Great, a car that auto-aims at the pedestrian crossing the road.
Videogame physics don’t have to deal with whatever edge cases might exist in real life, nor are the consequences for messing up as dramatic
@@alexsiemers7898 but is the final edge case better than the current system where millions die in auto accidents ? If we can eliminate even half that’s a huge win
We do have self-driving cars. You just have to be willing to ignore casualties if you use it. What incredible societal change.
Faded lane markings
Self driving cars doesn't solve cars, I'd much rather have more walkable cities and better public transport and just regular cars for enjoyment and edge case transport. And I'm a car guy from Sweden (northern Europe), not really the person to normally advocate for public transport
Because they don't press the accelerator when releasing the clutch.
Lidar and radar have to be bare minimum, even though its expensive
Self driving cars are the equivalent of making a robot change betamax cassettes over in a video player.
I only trust myself with driving not computer's there are so many things that can/will go wrong, just look at the electric cars they can combust spotane or when they upload energy ,and its a deathtrap when its in the water . Nah leave the driving to the people, but people really need to learn how to drive and know the rules of traffic. If you don't know these things.....please don't drive thats saver for everyone
Ai really develops faster than anticipated but we still have time before image recognition can go perfect and fast. Most ai developments happen in 6 months to 1 year nowadays so I think it will at least take 3-4 progressed algorithms to perfect the model which will take 2-4 years. And after that, they still need to implement the car so we have a long way to go.
Who is this "we"?
@@jimcrelm9478 Figuritive speech,"We" is for whole humanity.
@@exosproudmamabear558 Yeah about that...
It needs some more time, indeed. But it doesn't need to be perfect. It just needs to be better than humans, then the state will see a need to give way (in the true sense of the word) for the new technology (like the seatbellt). 2 - 4 years isn't long... give it another 5 - 8 years and we might have a different situation on the streets.
Self driving cars has to make life or death choices.
It’s time to put those misleading advertisements pay bigly about fully auto self- driving.
Elon in 2050: I am 1000% percent sure we will have self driving cars that can drive themselves from Newyork to London next year.
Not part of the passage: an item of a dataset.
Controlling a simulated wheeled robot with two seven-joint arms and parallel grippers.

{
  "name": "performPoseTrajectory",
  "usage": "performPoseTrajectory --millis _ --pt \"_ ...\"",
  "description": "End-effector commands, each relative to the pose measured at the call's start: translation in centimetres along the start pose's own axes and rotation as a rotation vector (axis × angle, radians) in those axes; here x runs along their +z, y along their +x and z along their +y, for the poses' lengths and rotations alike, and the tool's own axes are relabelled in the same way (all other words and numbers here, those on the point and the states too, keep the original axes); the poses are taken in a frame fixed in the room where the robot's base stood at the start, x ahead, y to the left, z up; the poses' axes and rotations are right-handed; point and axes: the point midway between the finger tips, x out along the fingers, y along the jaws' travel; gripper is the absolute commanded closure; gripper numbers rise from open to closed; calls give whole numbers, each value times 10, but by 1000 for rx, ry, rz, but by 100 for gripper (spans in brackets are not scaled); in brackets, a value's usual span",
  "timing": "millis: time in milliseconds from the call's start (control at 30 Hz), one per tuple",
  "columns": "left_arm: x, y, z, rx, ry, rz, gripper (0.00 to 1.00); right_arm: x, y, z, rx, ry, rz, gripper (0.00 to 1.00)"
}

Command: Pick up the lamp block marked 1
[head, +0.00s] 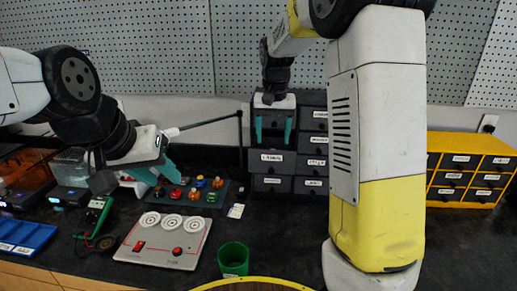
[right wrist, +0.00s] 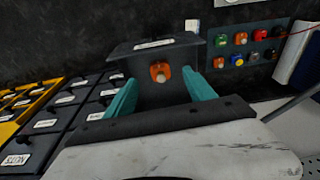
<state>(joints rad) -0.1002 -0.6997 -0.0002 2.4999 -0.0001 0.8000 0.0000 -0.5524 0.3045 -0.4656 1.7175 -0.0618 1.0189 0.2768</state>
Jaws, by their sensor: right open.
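An orange lamp block (right wrist: 160,71) with a pale knob sits in a pulled-out dark drawer (right wrist: 152,45) in the right wrist view; no number is readable on it. My right gripper (right wrist: 160,92) is open, its teal fingers to either side of the block's view; I cannot tell if they touch it. In the head view my right gripper (head: 273,130) points down over the open drawer (head: 271,161), and the block is hidden. Several coloured lamp blocks (head: 186,193) stand on a dark tray, also in the right wrist view (right wrist: 239,60). My left gripper (head: 156,172) appears open near them.
A dark drawer cabinet (head: 311,164) stands at the back, with a yellow one (head: 467,181) at right. A white panel with three round discs (head: 163,241), a green cup (head: 233,259) and a blue tray (head: 22,236) are in front. A thin dark rod (head: 206,122) crosses behind my left gripper.

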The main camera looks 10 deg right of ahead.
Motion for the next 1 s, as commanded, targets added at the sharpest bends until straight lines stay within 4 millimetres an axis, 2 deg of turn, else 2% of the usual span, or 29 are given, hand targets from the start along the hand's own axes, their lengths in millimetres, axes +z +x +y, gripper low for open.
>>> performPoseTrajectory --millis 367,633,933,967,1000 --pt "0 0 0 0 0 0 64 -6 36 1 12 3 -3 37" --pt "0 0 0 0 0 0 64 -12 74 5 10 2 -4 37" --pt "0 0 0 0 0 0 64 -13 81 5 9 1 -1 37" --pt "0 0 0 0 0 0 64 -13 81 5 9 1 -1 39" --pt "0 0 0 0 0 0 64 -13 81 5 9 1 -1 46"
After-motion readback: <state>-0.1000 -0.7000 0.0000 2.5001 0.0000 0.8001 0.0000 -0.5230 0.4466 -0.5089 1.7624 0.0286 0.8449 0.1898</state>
People don’t actually realise that AVs need connected technologies - Connected and automated vehicles (C/AVs). AV driving (and driving in general) can be safer by ensuring vehicles have the adequate supporting infrastructure for vehicle systems to have a real word version of the truth in terms of its environment, and what is happening on the road. Furthermore C/AVs very much depend on cellular infra (safety means low latency required), which as we know is hitting a blocker with 5G + the fact that before mass roll out you would need to make sure nearly all UK roads have excellent coverage. You cannot talk about automated without connected.
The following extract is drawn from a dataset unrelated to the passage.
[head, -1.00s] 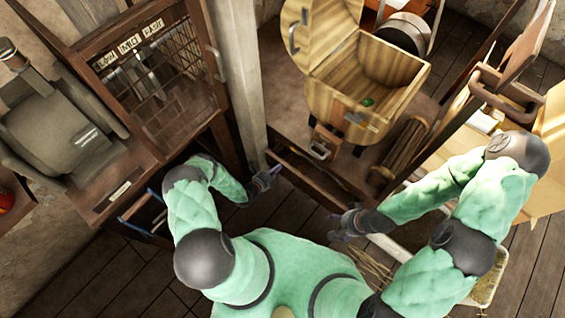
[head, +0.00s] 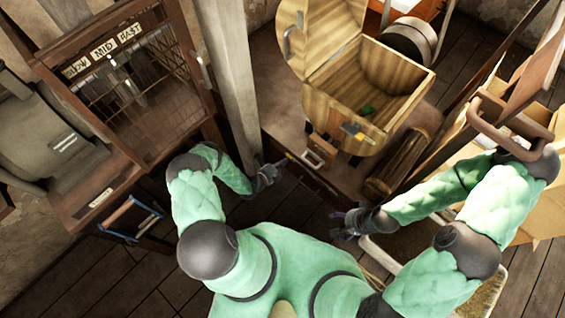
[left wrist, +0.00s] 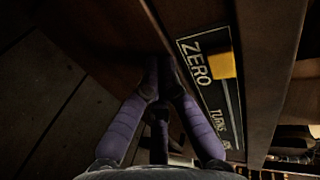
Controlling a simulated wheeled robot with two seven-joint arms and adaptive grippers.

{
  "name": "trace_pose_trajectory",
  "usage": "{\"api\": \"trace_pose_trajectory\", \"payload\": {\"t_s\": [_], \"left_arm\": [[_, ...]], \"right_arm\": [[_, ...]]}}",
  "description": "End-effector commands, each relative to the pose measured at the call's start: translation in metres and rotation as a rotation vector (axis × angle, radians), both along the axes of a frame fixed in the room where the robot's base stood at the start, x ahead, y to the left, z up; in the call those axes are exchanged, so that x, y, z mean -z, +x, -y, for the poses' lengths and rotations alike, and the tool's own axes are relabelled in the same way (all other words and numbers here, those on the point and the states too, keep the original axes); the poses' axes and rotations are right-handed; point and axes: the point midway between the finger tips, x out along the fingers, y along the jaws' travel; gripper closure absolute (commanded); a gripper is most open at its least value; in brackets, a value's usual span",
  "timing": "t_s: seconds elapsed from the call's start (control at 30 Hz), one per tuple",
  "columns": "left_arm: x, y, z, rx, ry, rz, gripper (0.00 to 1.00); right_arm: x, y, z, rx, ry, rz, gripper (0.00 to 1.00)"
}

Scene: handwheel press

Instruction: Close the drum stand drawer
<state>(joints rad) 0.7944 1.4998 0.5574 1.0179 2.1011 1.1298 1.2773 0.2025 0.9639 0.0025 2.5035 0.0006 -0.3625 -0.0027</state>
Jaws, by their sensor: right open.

The people had enough once all other alternatives than diesel and oil had been explored and reached the conclusion that these are currently the best because they are the safest. The discovery that oil sources were being hidden as a result of The Antarctic Treaty left many customers angry. These car sales customers decided to boycott the electric and self - driving cars. And it was not just because of the treaty. It was also because of how easy it is to hack such a car.
I get frustrated because it is a complex topic and many consumers have been intentionally mislead by sources.
Proper AI vision systems will slowly continue to get better and better. Yes they might make dumb mistakes from time to time, but as more and more tweaks and updates are made it just continues to get better. Places like India that have unpredictable or unmarked road systems is actually where this technology will work the best and save the most lives because eventually the technology reaches a point it is better at threat detection and object avoidance than any person possibly can since no human can be continually looking 8 directions at once.
People will continue to trash on how the systems arn't safe enough. But then one day in the near future they will be. But they won't stop there. They will just continue to get safer and safer. That progress never truly ends and at some point these systems will become super human in capability, nearly never crash, and human drivers at that point may even be deemed a massive safety risk in comparison and outlawed.
It’s a novel idea but impractical in reality
This video just keeps talking about the once that are just not there yet and avoids talking about waymo aka level 4 self-driving level and only talks about Tasla
Since 2016 there have only been 31 crashes with automated drivers as opposed to how many crashes with regular drivers I will take automated cars any day. Automated cars do not have to be perfect they just have to be better than people.
Only 31 crashes, 19 fatal. With less than 1% of 1% of the global car market. If we scaled up global crashes to the 61% fatality rate of Tesla beta testers, you might see the problem.
@@LWylie And of those fatal crashes, how many were overriding the automated system warnings?
Ngl I do want a self driving car, but the problem is even if self driving has improved and any of us use it, we're still surrounded by other drivers which it might be risky.
It needs to be one way or the other I think
@@mikeh2006
if they really want this to work I think they should make these cars able to communicate with each other, even if new driving cars if possible. If it's not possible then they should banned driving cas or self drivng cars just won't happen.
This is why Apple uses the iPhone as a platform for sensor development. Lidar on mobile perfect machine vision, real world scale test it on billions of devices. Adding a battery and a motor is the easier to do when the software stack is so stable. Millions of Devs unfortunately I think Tesla needs that super computer.
Thats not how the real world works.
maybe the solution is to make an autonomous highway too...
your forgot to mention mobileye
Didn't Google use self-driving cars years ago when they we making StreetView??
They planned to, but never got around to merging to two. They went into high-res for the mobility group, which is why they spun it off into Waymo.